Understanding complex conjugates is key when dealing with polynomial functions that have real coefficients. Complex numbers are in the form of a + bi, where 'a' and 'b' are real numbers and 'i' is the imaginary unit satisfying i² = -1. A complex conjugate is simply the mirror of a complex number across the real axis in the complex plane.
For a given complex number (-5 + 2i), its conjugate is (-5 - 2i). In polynomials with real coefficients, complex roots must appear in conjugate pairs. This means for every complex root,

• if (a + bi) is a root, then (a - bi) must also be a root.

This is necessary to ensure that all coefficients in the expanded form remain real. Remember, when given a complex zero, its conjugate is automatically a zero if the polynomial has real coefficients.

The terms 'roots' and 'zeros' are often used interchangeably and refer to the same concept in polynomial functions. A zero of a function is simply a solution to the equation f(x) = 0.
In a polynomial of degree n, there are n zeros, and these zeros can be real or complex.

• For example, the polynomial given in this exercise has zeros at 6, -5 + 2i, and -5 - 2i.

These zeros can be plugged back into the polynomial to verify it equates to zero. Verifying the zeros not only helps confirm the accuracy of calculations, but provides deeper insight as to how the polynomial behaves at different points.
The roots are the x-values where the graph intersects the x-axis, and solving for these is crucial in many applications, like physics, engineering, and finances, where intersection points signify solutions to problems.

The degree of a polynomial is a fundamental characteristic that determines its basic properties. The degree is the highest power of the variable x in the polynomial equation.

• For a cubic function like in the exercise, the degree is 3.

This tells us that:

• there are exactly three roots (or zeros).
• the graph of the function will have certain shapes, like turning points and end behavior dictated by this degree.

In addition, the degree influences other behavior such as the maximum number of turning points, which is always one less than the degree, and the end behavior, which is dictated by whether the degree is odd or even. Knowing this provides a comprehensive understanding of the polynomial's behavior and helps in graph plotting.
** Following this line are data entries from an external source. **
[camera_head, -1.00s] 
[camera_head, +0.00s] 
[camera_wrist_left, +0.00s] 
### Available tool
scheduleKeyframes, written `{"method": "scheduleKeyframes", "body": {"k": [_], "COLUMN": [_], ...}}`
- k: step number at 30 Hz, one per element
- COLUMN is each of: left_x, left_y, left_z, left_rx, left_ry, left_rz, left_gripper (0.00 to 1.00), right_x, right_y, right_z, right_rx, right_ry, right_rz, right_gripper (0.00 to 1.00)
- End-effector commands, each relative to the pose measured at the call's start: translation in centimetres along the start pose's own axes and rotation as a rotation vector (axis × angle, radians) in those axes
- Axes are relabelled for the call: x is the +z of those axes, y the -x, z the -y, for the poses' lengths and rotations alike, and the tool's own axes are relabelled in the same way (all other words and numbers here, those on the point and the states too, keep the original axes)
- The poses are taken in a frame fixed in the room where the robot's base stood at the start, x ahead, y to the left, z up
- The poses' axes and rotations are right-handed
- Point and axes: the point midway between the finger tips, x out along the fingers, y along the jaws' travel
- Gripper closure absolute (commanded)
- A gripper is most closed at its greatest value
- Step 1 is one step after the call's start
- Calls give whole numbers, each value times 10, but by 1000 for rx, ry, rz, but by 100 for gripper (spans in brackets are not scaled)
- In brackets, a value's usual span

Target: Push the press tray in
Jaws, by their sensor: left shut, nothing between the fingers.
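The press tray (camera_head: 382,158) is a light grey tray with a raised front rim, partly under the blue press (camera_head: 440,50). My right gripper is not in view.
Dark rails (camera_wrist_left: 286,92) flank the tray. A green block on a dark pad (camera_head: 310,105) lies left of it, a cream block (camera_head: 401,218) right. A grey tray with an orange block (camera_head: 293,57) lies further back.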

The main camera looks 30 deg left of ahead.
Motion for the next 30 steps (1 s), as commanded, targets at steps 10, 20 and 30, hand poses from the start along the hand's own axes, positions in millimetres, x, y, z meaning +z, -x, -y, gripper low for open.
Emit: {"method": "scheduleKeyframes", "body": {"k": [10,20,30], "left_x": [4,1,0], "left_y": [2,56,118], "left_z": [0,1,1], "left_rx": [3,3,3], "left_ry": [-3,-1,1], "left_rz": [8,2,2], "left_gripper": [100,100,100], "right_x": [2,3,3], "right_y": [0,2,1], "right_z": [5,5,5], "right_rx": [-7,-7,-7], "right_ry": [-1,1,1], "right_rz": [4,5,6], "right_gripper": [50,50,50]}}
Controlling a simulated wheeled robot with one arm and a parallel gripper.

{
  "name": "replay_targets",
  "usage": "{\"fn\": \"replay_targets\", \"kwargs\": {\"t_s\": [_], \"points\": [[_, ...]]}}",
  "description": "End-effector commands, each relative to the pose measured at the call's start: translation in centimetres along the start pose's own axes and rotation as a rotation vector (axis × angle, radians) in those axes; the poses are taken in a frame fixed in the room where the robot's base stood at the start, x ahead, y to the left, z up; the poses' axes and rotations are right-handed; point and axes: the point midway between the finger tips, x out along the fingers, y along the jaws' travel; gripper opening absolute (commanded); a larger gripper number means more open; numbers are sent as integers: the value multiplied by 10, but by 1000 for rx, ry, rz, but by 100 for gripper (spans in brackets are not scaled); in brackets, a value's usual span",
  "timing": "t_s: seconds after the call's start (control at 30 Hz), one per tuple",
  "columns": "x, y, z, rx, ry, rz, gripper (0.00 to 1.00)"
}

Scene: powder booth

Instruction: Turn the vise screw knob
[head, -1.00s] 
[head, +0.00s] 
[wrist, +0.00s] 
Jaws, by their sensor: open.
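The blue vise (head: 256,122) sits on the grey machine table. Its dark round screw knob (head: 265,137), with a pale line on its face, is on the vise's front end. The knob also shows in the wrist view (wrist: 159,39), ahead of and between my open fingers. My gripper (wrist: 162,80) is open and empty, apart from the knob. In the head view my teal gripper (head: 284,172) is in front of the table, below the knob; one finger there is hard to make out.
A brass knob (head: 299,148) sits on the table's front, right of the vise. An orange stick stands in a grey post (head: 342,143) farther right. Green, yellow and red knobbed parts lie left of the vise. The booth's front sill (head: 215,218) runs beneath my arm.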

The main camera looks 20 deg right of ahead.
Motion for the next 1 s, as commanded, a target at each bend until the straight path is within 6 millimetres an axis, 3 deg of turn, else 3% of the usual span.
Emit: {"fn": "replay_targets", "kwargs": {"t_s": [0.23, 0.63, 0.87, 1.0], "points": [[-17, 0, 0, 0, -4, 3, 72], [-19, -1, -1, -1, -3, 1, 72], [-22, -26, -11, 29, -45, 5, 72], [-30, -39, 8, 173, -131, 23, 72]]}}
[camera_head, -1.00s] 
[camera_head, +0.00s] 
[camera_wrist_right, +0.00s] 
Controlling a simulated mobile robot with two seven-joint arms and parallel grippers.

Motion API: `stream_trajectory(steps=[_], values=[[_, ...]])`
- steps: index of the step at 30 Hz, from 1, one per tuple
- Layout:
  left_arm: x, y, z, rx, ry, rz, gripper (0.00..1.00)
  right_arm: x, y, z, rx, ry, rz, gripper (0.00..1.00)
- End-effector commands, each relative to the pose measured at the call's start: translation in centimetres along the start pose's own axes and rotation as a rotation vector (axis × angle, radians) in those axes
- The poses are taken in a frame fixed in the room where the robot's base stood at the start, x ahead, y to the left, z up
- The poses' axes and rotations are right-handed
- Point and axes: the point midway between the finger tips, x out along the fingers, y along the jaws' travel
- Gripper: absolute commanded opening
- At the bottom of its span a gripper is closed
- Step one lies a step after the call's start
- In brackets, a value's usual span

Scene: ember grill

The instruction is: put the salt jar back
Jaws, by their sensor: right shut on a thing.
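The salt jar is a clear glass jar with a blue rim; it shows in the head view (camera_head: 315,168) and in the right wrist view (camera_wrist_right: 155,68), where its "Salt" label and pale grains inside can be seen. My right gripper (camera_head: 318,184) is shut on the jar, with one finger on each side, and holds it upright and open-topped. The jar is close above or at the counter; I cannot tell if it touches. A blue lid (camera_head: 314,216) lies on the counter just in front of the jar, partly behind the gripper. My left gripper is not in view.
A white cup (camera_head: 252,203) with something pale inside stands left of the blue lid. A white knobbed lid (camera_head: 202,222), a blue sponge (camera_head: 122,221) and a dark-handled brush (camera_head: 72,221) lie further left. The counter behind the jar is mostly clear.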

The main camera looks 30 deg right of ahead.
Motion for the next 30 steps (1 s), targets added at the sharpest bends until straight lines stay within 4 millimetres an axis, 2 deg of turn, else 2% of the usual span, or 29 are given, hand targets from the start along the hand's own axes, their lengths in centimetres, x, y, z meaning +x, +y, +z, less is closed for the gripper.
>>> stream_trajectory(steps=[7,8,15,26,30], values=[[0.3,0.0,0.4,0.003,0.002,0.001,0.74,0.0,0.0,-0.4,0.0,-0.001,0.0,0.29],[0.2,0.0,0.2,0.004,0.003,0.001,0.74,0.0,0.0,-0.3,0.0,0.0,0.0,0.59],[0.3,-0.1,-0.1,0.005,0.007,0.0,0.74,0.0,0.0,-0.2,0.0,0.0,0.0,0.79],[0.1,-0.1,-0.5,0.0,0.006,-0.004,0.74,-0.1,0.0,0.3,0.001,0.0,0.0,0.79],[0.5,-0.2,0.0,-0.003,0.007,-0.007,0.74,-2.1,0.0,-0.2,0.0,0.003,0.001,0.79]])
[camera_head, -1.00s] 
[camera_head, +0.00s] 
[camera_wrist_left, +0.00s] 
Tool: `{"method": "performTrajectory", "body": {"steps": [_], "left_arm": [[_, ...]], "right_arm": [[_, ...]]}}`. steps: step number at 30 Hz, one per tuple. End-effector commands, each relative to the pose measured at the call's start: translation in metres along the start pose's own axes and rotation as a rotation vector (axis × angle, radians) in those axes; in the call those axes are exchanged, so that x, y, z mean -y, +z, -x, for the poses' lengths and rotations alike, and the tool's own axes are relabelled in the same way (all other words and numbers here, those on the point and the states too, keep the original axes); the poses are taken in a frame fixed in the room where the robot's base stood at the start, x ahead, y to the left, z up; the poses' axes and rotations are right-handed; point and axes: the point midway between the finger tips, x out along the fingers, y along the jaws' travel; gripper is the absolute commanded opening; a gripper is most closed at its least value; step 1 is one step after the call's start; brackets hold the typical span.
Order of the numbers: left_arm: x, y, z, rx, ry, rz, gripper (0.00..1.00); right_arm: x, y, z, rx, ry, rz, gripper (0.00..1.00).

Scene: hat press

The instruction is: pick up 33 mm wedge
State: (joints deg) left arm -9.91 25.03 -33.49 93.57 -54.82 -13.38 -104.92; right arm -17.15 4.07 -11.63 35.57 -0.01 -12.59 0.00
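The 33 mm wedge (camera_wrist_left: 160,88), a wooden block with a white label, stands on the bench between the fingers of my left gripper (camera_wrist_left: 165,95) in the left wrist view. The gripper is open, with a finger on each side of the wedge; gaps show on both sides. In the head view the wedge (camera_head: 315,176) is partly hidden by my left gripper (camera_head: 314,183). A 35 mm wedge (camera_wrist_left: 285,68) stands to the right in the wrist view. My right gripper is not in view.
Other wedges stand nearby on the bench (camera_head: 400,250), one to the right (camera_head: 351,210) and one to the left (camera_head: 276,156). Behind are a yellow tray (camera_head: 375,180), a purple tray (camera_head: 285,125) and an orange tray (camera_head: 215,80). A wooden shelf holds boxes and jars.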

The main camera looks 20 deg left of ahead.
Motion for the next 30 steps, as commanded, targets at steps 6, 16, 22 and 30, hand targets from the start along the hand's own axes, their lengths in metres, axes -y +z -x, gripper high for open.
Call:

Real coefficients mean that all the numbers that serve as multipliers for the terms of a polynomial are real numbers. Real coefficients in polynomial functions ensure certain symmetrical relationships.
Understanding this concept is vital, especially when dealing with complex roots. When a polynomial has real coefficients, any complex zeros must occur in conjugate pairs. This is because the product and sum of these pairs yield real numbers,

• contributing to maintaining the real nature of the polynomial's coefficients.

For the polynomial given in the exercise, this means the terms are constructed such that combinations of complex numbers simplify into real coefficients upon expansion.
This result is crucial for ensuring the polynomial function behaves predictably in real-number contexts, making these functions usable in a wide range of practical applications.